Nightmare Child is a 2 minute 30 second short film from the mind of writer/director Thomas Moore. It recently screened as an official selection at the Knoxville Horror Film Festival, and other showings are planned in the near future. With that in mind, Moore asked that I review his new project, which he described as an experiment piece that he shot in just five hours one Saturday night. I can see how one would describe Nightmare Child as an “experiment,” considering that Moore made a lot of interesting choices with angles and lighting. It showed a certain level of confidence and professionalism to attempt shots that looked a little different, but this risk, and its success, puts Thomas Moore in a higher caliber bracket of indie film-makers. With red hues, absence of light, and other stylistic decisions, Nightmare Child excelled where other short films would have failed.

I guess my childhood was boring because I never stayed up late making blanket forts.
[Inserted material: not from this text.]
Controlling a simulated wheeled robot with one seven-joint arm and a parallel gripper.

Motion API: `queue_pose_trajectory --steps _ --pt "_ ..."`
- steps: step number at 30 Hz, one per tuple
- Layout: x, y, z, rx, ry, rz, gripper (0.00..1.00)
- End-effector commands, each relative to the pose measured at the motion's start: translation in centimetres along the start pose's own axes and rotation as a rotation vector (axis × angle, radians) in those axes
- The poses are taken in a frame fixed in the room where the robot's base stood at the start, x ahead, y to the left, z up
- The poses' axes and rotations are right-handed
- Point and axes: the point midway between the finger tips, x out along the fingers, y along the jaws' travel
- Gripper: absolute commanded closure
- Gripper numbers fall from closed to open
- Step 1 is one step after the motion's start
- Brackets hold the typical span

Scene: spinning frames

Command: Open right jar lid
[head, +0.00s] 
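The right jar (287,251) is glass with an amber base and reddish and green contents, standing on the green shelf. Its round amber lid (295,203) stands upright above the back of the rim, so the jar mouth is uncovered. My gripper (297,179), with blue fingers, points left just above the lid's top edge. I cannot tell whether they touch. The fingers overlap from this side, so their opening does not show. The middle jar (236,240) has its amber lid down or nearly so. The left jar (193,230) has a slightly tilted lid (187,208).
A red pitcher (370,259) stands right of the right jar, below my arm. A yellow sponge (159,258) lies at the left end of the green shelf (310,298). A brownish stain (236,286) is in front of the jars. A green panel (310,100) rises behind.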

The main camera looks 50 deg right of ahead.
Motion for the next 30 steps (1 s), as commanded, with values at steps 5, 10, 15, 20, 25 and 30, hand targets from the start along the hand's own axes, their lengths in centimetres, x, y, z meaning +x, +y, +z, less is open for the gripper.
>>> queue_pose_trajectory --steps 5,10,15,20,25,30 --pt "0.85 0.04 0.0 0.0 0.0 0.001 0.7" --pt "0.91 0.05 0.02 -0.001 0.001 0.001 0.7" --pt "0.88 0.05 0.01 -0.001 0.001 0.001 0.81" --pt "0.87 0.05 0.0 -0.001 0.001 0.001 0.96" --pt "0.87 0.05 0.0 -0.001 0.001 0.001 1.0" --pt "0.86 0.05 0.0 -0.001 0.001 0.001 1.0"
I guess you can say I was lucky, then, because I wasn’t lured out of my room by a ghostly voice while also being followed by a strange shadow figure. Nightmare Child has a lot of homages and/or inspirations from other horror films like Halloween, Lights Out and Poltergeist, while managing to maintain its quality as an original mini-movie. It relies on noise, a jump scare, cinematic realizations and a feeling of uneasiness to keep the viewer interested, and that was also a smart, ballsy move when considering the lead actor, Jensen Moore, is elementary school aged and should be sheltered from more R rated scenes. Rayn Lain also stars in Nightmare Child and Jay Smith served as cinematographer. Great job, cast and crew.

I didn’t think I’d have much to say about Nightmare Child because of its run time, but I found it to be quite impressive when looking at it from all angles (no pun intended). I’m glad that it’s receiving such a warm welcome in the film festival circuit, and I can’t wait for it to debut online one day, so you can see it, too. A short, creepy stroll through the house while being stalked by an unseen predator, Nightmare Child was fun, spooky and perfect for a quick Halloween treat. Final Score: 8 out of 10.